▶ _Problem requirements_
Exactly reproduce the line containing "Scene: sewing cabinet" and all later lines to the end of the entries, leaving the pictures out of your copy.

Rows from a robot dataset
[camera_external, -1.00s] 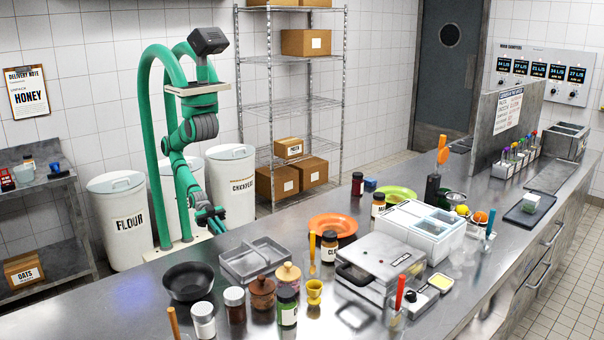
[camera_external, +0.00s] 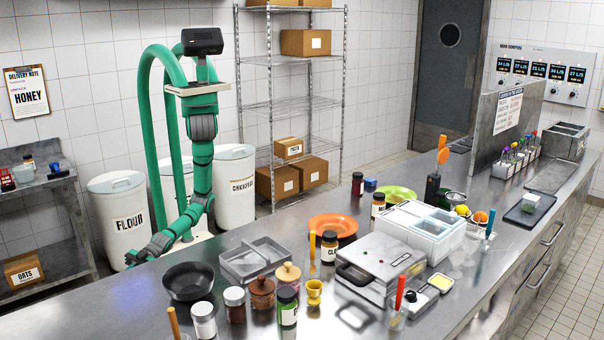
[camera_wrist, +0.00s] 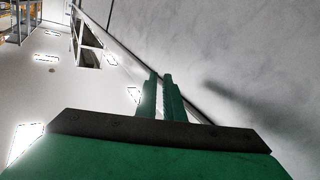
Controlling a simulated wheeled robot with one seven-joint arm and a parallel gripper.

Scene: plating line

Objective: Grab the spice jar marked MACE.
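Several spice jars stand on the steel counter, but I cannot read MACE on any of them. A jar labelled CL... (camera_external: 329,246) stands mid-counter. Another labelled jar (camera_external: 378,205) and a dark red jar (camera_external: 357,184) stand further back. My gripper (camera_external: 132,258) is low at the counter's left edge, left of the black pan and apart from all jars. In the wrist view its green fingers (camera_wrist: 161,78) lie close together with nothing between them.
A black pan (camera_external: 188,281) and a grey divided tray (camera_external: 252,262) lie nearest my arm. A press-like appliance (camera_external: 380,271) and a white bin unit (camera_external: 417,229) fill the middle. A jar (camera_external: 29,161) stands on the left shelf. Bare counter lies left of the pan.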

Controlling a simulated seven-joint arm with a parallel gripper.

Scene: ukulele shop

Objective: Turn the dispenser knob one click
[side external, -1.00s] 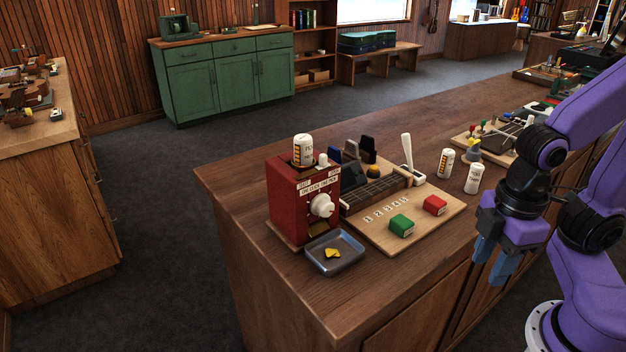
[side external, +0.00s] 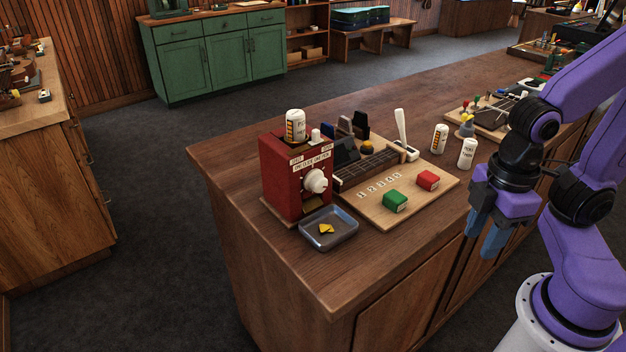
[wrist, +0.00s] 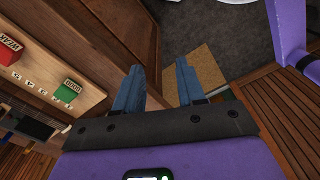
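The dispenser (side external: 283,178) is a red box near the left end of the wooden counter. Its white round knob (side external: 315,181) is on the front face, under a printed label. A metal tray (side external: 342,238) sits in front of it with a few yellow picks (side external: 326,229) inside. My gripper (side external: 484,238) hangs at the right, by the counter's front edge, well apart from the dispenser. In the wrist view its two blue fingers (wrist: 158,88) are spread with nothing between them. The dispenser is not in the wrist view.
A wooden board (side external: 437,196) right of the dispenser holds a green block (side external: 395,201), a red block (side external: 428,181) and a ukulele neck. A canister (side external: 295,126) tops the dispenser. The counter's front strip is bare.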

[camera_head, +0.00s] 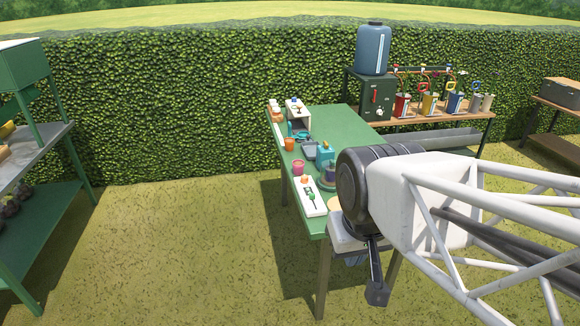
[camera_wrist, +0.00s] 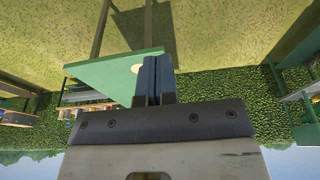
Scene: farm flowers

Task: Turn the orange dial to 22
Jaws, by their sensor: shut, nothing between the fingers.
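In the head view a white panel (camera_head: 311,202) lies near the front left edge of the green table (camera_head: 340,125). A small orange knob (camera_head: 304,178), which looks like the dial, is at its far end, and a green part sits nearer. Its marks are too small to read. My gripper (camera_head: 355,259) is at the table's front right corner, apart from the panel, partly hidden by my own wrist. In the wrist view my gripper (camera_wrist: 155,82) is shut and empty. No orange dial shows there.
A bench (camera_head: 435,125) with several coloured cans is behind at right. Grass left of the table is clear.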

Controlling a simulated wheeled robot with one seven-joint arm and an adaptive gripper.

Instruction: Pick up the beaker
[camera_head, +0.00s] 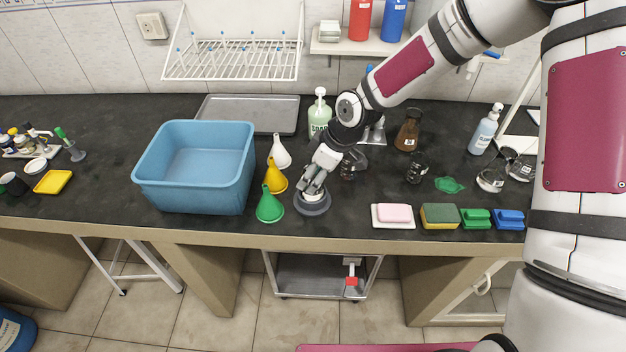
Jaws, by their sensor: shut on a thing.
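A small clear glass beaker (417,168) with dark contents or dark bench showing through stands upright right of the arm, apart from my gripper. Another piece of glassware (350,166) stands partly hidden behind my wrist. My gripper (313,189) points down near the front edge of the bench, just right of the green funnel. Its fingers are shut on a grey round-based thing (313,206) with a pale upper part. Its exact kind is hard to tell, and the fingers hide part of it.
White, yellow and green funnels (270,208) stand close left of my gripper, beside a blue basin (195,165). A soap dish (393,222) and sponges (440,216) line the front right. A brown flask (408,131) stands behind. Bench (370,195) is clear right of my gripper.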

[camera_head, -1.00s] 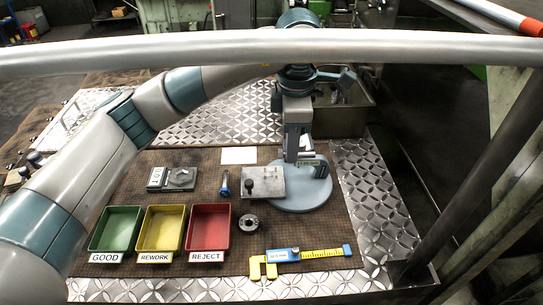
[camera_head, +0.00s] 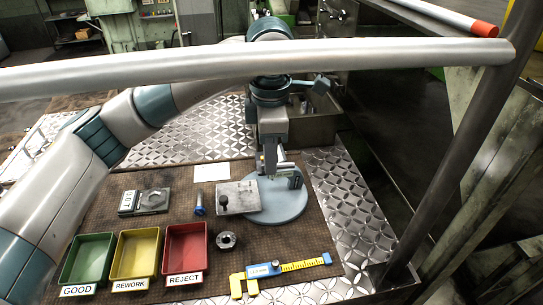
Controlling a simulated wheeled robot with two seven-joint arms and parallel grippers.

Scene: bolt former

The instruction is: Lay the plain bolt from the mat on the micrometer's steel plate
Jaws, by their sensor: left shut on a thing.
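My left gripper (camera_head: 269,168) points down over the back of the micrometer's round blue-grey base (camera_head: 287,211). It is shut on a slim pale metal piece, which looks like the plain bolt (camera_head: 283,157). The fingers hide part of it, and its ends are hard to make out. The steel plate (camera_head: 245,205), with a dark knob on it, lies just left of the base's middle, in front and to the left of the gripper. A blue-ended bolt-like piece (camera_head: 199,201) lies on the brown mat (camera_head: 180,209) left of the plate. My right gripper is not in view.
Green (camera_head: 88,258), yellow (camera_head: 136,252) and red (camera_head: 185,247) trays stand at the front left. A steel ring (camera_head: 227,240) and a yellow-blue caliper (camera_head: 280,268) lie in front of the plate. A grey rail (camera_head: 390,54) crosses the upper view.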

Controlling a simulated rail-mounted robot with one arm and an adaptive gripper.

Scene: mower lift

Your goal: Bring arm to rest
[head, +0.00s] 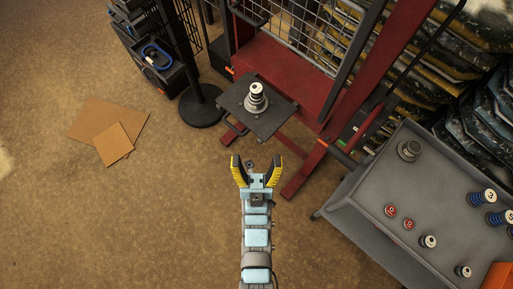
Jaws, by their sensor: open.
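My gripper (256,171) is open, with its two yellow-and-black fingers spread apart and nothing held between them. My arm extends up from the bottom edge of the head view, and the gripper is near the middle of the picture. Just beyond the fingertips is a dark square platform (238,113) at the front of a red frame. A grey stepped stack with a white top (255,99) stands upright on the platform, apart from my gripper. A small dark round thing shows between the fingers, too small to make out.
A grey tray table (345,208) at the right holds several springs and weights, including red-topped pieces (390,211). The red frame (290,71) stands behind the platform. A black post on a round base (201,106) is at upper left. Cardboard sheets (112,145) lie on open floor at left.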

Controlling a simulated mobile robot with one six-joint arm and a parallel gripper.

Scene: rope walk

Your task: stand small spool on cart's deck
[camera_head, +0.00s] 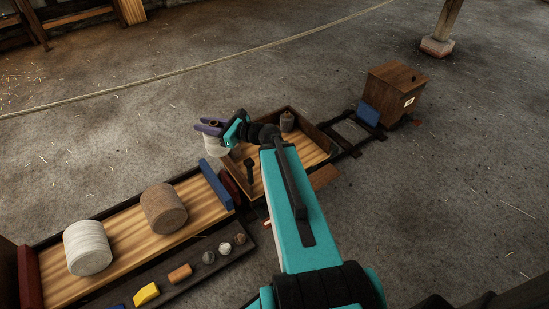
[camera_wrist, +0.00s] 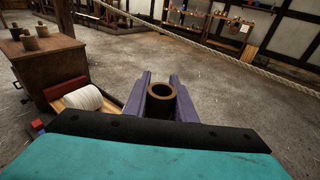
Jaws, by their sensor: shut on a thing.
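My gripper (camera_head: 212,127) has purple fingers shut on a small pale spool (camera_head: 216,147). In the wrist view the spool's brown hollow top (camera_wrist: 161,96) shows between the fingers (camera_wrist: 162,92). The spool hangs upright beside the left edge of a walled wooden cart (camera_head: 313,155); I cannot tell its exact height. A small dark spool (camera_head: 287,121) stands at that cart's far end, and a black post (camera_head: 250,168) rises near its left side. My arm hides part of this deck. A second long cart (camera_head: 125,232) carries a white coil (camera_head: 88,247) and a brown coil (camera_head: 164,208).
A wooden box (camera_head: 396,88) with a blue end stands behind the cart, joined by a dark frame (camera_head: 352,130). A dark ledge (camera_head: 195,268) holds several small items. A rope (camera_head: 200,69) crosses the floor area behind. A cabinet (camera_wrist: 45,62) shows in the wrist view.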

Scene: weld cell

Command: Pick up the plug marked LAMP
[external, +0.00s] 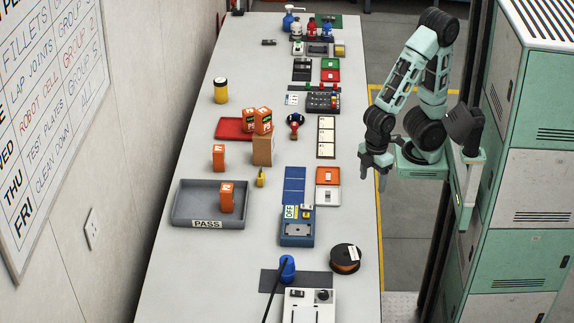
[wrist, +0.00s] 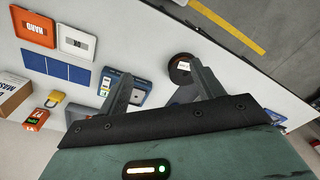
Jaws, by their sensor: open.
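I cannot read the word LAMP on anything in either view. In the external view a blue piece with a black cable (external: 287,268) stands on a dark mat (external: 267,280) near the front of the bench; it may be a plug, but no marking on it can be read. My gripper (external: 373,178) is open and empty, raised at the bench's right edge, behind and to the right of the blue piece. In the wrist view my gripper's two fingers (wrist: 160,68) are spread wide with nothing held between them.
A blue box marked OFF (external: 297,232), a spool (external: 346,258) and a white panel box (external: 309,306) are near the blue piece. A grey PASS tray (external: 182,211) lies left. Lockers (external: 520,180) stand right of my arm. The bench's right strip is mostly clear.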

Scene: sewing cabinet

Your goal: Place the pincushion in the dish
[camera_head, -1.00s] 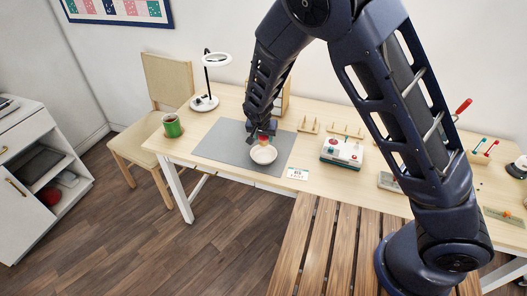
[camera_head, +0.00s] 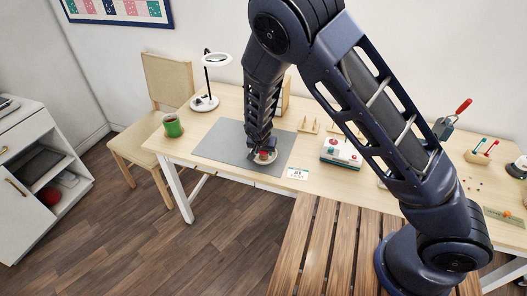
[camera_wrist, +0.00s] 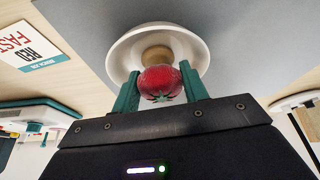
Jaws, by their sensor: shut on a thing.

▶ _Exercise solution_
Scene: sewing cabinet

Your goal: Place the pincushion in the dish
[camera_head, -1.00s] 
[camera_head, +0.00s] 
[camera_wrist, +0.00s] 
Jaws, by their sensor: shut on a thing.

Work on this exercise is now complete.